Lapide posta sul luogo dell'uccisione di Luigi Gastardelli

A questo punto subentrò una precaria tregua della durata di circa un mese, durante il quale i fascisti di Sarzana, presi di mira con gesti ostili dalla popolazione, si appellarono ai camerati di La Spezia invocando un sostegno in grado di ribaltare i rapporti di forza. La petizione, indicativa dei frequenti inviti all'azione rivolti dalla periferia ai centri urbani del movimento fascista, non rimase inascoltato[21]. Nel frattempo gli amministratori socialisti di Sarzana inviarono a Roma una delegazione, con la quale strapparono al presidente del Consiglio Bonomi l'impegno di aumentare la vigilanza della forza pubblica contro nuove spedizioni punitive, e il sindaco costituì una sorta di comitato di salute pubblica da lui presieduto e integrato da un gruppo di Arditi del Popolo incaricatisi dell'autodifesa armata[21]. Il precario equilibrio cessò il 15 luglio, quando ignoti nei pressi di Carrara, tesero un agguato e uccisero il muratore e imprenditore edile Pietro Procuranti, di sentimenti politici nazionalisti. La vendetta fascista non si fece attendere; il 17 luglio dopo i funerali di Procuranti, ai quali parteciparono circa 150 fascisti armati di tutto punto provenienti da Carrara, questi si diressero verso Monzone, dove era annunciato un comizio di un anarchico, Romiti, e di un comunista, Del Ranco. Giunti a Monzone, iniziò la mattanza: vennero uccisi a pugnalate il ferroviere Dino Rossi, che stava tranquillamente rifocillandosi nell'acqua di un torrente e l'operaio Rino Garfagnini mentre tornava dal lavoro. Ma gli squadristi non si accontentarono di questi delitti e allora entrarono in paese, ferirono a revolverate cinque cittadini, ne bastonarono e presero a calci e pugni altri e perquisirono alcune case di "sospetti rossi", alla ricerca di segni tangibili del loro credo politico. Infine distrussero e derubarono la cooperativa di consumo L'Avvenire. Per festeggiare, i fascisti trafugarono due fiaschi di vino e un portafoglio ad un operaio[23][24].

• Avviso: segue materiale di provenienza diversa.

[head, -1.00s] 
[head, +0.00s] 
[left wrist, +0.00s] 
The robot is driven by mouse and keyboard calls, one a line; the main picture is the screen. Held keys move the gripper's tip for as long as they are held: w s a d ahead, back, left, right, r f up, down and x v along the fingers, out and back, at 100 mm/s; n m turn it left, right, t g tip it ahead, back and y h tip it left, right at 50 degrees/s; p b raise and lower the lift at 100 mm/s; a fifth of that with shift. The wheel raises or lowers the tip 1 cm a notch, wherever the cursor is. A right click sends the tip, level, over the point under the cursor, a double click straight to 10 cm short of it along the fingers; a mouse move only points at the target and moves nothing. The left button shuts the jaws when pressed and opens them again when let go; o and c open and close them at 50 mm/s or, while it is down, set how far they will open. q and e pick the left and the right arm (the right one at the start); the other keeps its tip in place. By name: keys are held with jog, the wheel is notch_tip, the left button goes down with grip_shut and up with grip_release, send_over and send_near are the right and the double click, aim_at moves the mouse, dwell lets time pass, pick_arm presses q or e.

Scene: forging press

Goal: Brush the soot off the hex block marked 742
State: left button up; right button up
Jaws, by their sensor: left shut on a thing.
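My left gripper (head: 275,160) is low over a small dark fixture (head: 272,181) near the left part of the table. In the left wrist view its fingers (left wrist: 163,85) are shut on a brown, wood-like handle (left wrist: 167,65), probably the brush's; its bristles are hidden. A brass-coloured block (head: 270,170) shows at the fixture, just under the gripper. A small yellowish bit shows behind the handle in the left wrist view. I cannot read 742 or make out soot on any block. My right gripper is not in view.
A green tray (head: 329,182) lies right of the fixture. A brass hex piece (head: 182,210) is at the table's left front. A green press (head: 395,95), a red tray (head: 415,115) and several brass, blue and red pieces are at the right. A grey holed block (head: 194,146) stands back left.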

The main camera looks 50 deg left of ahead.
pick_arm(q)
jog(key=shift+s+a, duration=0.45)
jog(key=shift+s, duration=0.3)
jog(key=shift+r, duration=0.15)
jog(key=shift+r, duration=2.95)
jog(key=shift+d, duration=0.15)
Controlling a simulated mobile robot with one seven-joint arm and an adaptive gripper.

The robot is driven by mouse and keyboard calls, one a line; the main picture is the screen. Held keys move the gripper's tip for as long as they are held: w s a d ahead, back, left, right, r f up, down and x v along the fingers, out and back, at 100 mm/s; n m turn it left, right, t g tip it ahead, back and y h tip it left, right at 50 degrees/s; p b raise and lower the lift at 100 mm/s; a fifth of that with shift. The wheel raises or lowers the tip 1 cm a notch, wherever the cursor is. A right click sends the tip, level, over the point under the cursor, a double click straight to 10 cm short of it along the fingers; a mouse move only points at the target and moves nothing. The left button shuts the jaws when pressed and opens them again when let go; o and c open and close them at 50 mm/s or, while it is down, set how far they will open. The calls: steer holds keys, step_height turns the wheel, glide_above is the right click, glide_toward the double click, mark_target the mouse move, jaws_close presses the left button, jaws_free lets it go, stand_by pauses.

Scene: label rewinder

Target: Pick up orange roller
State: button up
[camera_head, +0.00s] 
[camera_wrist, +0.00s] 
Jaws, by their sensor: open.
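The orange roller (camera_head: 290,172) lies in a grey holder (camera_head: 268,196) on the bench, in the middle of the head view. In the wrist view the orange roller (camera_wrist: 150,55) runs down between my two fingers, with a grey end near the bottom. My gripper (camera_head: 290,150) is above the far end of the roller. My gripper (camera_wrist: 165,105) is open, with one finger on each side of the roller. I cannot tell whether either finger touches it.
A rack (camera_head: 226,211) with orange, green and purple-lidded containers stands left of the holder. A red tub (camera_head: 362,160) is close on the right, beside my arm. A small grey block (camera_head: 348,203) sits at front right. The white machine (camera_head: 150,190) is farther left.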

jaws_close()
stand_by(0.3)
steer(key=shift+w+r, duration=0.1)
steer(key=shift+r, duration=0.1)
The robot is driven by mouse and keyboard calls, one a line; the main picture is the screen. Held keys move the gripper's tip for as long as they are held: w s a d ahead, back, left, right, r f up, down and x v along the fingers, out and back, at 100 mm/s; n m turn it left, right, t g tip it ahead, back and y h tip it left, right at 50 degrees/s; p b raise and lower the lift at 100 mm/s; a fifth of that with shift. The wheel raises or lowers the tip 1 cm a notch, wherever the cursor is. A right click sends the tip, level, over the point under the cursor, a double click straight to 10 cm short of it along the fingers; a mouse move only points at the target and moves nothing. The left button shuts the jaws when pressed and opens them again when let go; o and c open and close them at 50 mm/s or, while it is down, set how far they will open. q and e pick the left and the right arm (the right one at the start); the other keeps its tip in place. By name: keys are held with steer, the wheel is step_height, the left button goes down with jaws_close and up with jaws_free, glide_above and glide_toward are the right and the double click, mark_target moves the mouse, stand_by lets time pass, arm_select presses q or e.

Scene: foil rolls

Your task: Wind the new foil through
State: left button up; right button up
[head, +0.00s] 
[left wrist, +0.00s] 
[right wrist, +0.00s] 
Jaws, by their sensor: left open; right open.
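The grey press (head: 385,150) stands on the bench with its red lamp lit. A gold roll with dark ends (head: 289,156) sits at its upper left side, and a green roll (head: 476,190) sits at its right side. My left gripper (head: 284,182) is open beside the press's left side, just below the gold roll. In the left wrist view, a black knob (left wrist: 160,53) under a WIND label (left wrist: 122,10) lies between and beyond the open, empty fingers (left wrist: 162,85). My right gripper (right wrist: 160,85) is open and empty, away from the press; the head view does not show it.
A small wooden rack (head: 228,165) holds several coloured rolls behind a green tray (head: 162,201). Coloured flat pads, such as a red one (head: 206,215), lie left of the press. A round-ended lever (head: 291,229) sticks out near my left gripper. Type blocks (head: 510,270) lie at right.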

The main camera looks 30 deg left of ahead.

Ad Aulla durante una sosta, venne bastonato un anarchico e nel pomeriggio le squadre si diressero a Santo Stefano di Magra, dove massacrarono Luigi Del Vecchio, un vecchio contadino iscritto al partito popolare e il contadino Edoardo Vannini e derubarono preziosi all'interno di alcune abitazioni, facendo circa quindici feriti tra la popolazione[25]. La reazione della popolazione si espresse quando i fascisti erano ormai partiti. In località Bettola di Caprigliola, alcuni cittadini di Santo Stefano non identificati incendiarono un autocarro abbandonato dalle camicie nere[26]. Intorno a Sarzana iniziarono i pattugliamenti degli Arditi del popolo. Il tenente dei Carabinieri Vinci Nicodemi andò incontro agli squadristi per impedirne l'entrata in città, e dopo un tentativo di proseguire per quella strada, i fascisti abbandonarono i loro mezzi e in serata raggiunsero Sarzana seguendo la ferrovia. Gli squadristi uccisero a freddo Rinaldo Spadaccini mentre questi tornava a casa dalla pesca pomeridiana: il suo compagno scappò all'agguato e allertò la popolazione[27]. Solo dopo i reiterati crimini fascisti entrarono in scena gli Arditi del popolo che andarono incontro ai fascisti ed aprirono il fuoco. Accanto a loro, contadini armati. Difficile tracciare una linea di demarcazione tra organizzati e non. I fascisti feriti, curati successivamente all'ospedale di Carrara, furono sette, ma in serata venne ritrovato il cadavere di un fascista ucciso, Venanzio Dell'Amico. In breve furono messe insieme alcune squadre che si opposero alla spedizione facendo fuggire i fascisti. Durante gli scontri cadde lo squadrista Venanzio Dell'Amico, mentre Ricci fu arrestato con una decina di gregari[4][28].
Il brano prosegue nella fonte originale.